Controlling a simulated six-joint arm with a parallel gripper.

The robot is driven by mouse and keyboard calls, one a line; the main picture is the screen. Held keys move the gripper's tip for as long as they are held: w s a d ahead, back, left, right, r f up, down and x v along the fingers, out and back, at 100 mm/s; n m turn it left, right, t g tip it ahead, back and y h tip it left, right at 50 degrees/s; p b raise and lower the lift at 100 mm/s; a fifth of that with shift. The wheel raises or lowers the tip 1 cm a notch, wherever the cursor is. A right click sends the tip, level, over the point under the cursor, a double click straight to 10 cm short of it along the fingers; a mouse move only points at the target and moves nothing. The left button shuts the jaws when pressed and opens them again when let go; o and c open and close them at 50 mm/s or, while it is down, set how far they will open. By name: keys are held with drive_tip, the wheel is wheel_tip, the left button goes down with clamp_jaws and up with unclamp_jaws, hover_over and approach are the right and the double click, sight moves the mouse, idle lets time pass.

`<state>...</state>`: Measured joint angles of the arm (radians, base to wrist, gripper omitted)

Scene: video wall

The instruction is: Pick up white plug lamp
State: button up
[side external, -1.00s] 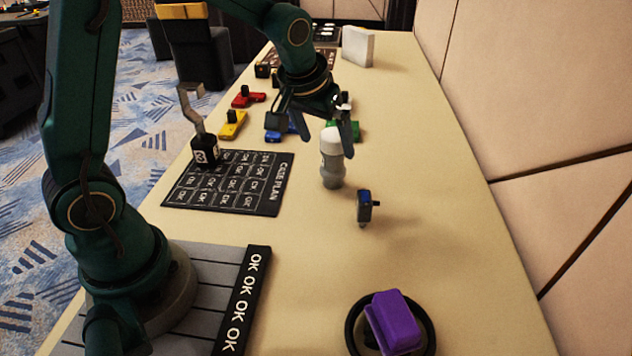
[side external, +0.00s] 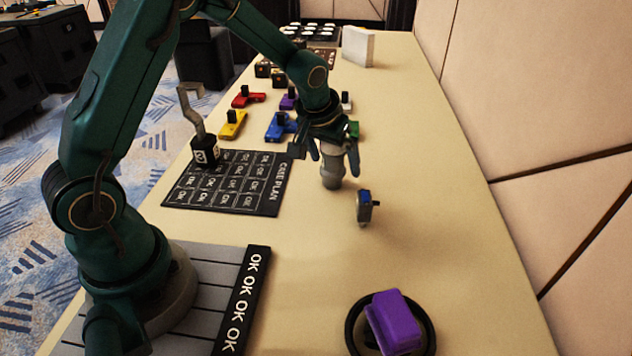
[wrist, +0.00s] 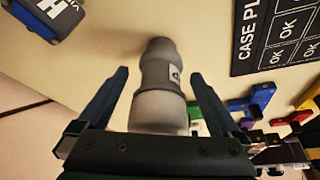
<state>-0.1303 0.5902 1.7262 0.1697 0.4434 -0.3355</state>
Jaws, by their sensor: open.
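The white plug lamp (side external: 331,168) stands upright on the table, a white top over a grey base. My gripper (side external: 334,153) is directly over it and hides its upper part in the side view. In the wrist view the lamp (wrist: 160,90) lies between the two fingers of my gripper (wrist: 160,80), with a visible gap on each side. My gripper is open, one finger on either side of the lamp, and holds nothing.
A small blue and black device (side external: 365,207) stands just right of the lamp. The black case plan mat (side external: 270,200) lies to the left. Coloured blocks, including a blue one (side external: 279,127), sit behind. A purple block (side external: 395,322) rests on a round black holder in front.

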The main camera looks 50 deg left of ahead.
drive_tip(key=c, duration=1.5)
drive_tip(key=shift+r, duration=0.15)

==*==

### [Requirements]
Copy out each line exactly, without the pictures.

### [Solved problem]
Controlling a simulated six-joint arm with a parallel gripper.

The robot is driven by mouse and keyboard calls, one a line; the main picture is the screen. Held keys move the gripper's tip for as long as they are held: w s a d ahead, back, left, right, r f up, down and x v along the fingers, out and back, at 100 mm/s; n m turn it left, right, t g tip it ahead, back and y h tip it left, right at 50 degrees/s; p b raise and lower the lift at 100 mm/s; a fifth of that with shift. The wheel raises or lowers the tip 1 cm a notch, wherever the cursor is. A right click sends the tip, level, over the point under the cursor, a double click straight to 10 cm short of it along the fingers; a mouse move only points at the target and moves nothing. The left button shuts the jaws when pressed and opens them again when let go; o and c open and close them at 50 mm/s or, while it is down, set how far they will open. By name: keys are held with drive_tip, the wheel is wheel_tip, the left button goes down with clamp_jaws and up with unclamp_jaws, hover_over and approach are the right and the double click, sight moves the mouse, idle lets time pass.

`<state>...</state>`: Measured joint angles of the arm (radians, base to wrist, gripper omitted)

Scene: video wall

The instruction is: Pick up white plug lamp
State: button up
[side external, -1.00s] 
[side external, +0.00s] 
[wrist, +0.00s] 
<state>-0.1303 0.5902 1.7262 0.1697 0.4434 -0.3355</state>
Jaws, by their sensor: open.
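The white plug lamp (side external: 331,168) stands upright on the table, a white top over a grey base. My gripper (side external: 334,153) is directly over it and hides its upper part in the side view. In the wrist view the lamp (wrist: 160,90) lies between the two fingers of my gripper (wrist: 160,80), with a visible gap on each side. My gripper is open, one finger on either side of the lamp, and holds nothing.
A small blue and black device (side external: 365,207) stands just right of the lamp. The black case plan mat (side external: 270,200) lies to the left. Coloured blocks, including a blue one (side external: 279,127), sit behind. A purple block (side external: 395,322) rests on a round black holder in front.

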The main camera looks 50 deg left of ahead.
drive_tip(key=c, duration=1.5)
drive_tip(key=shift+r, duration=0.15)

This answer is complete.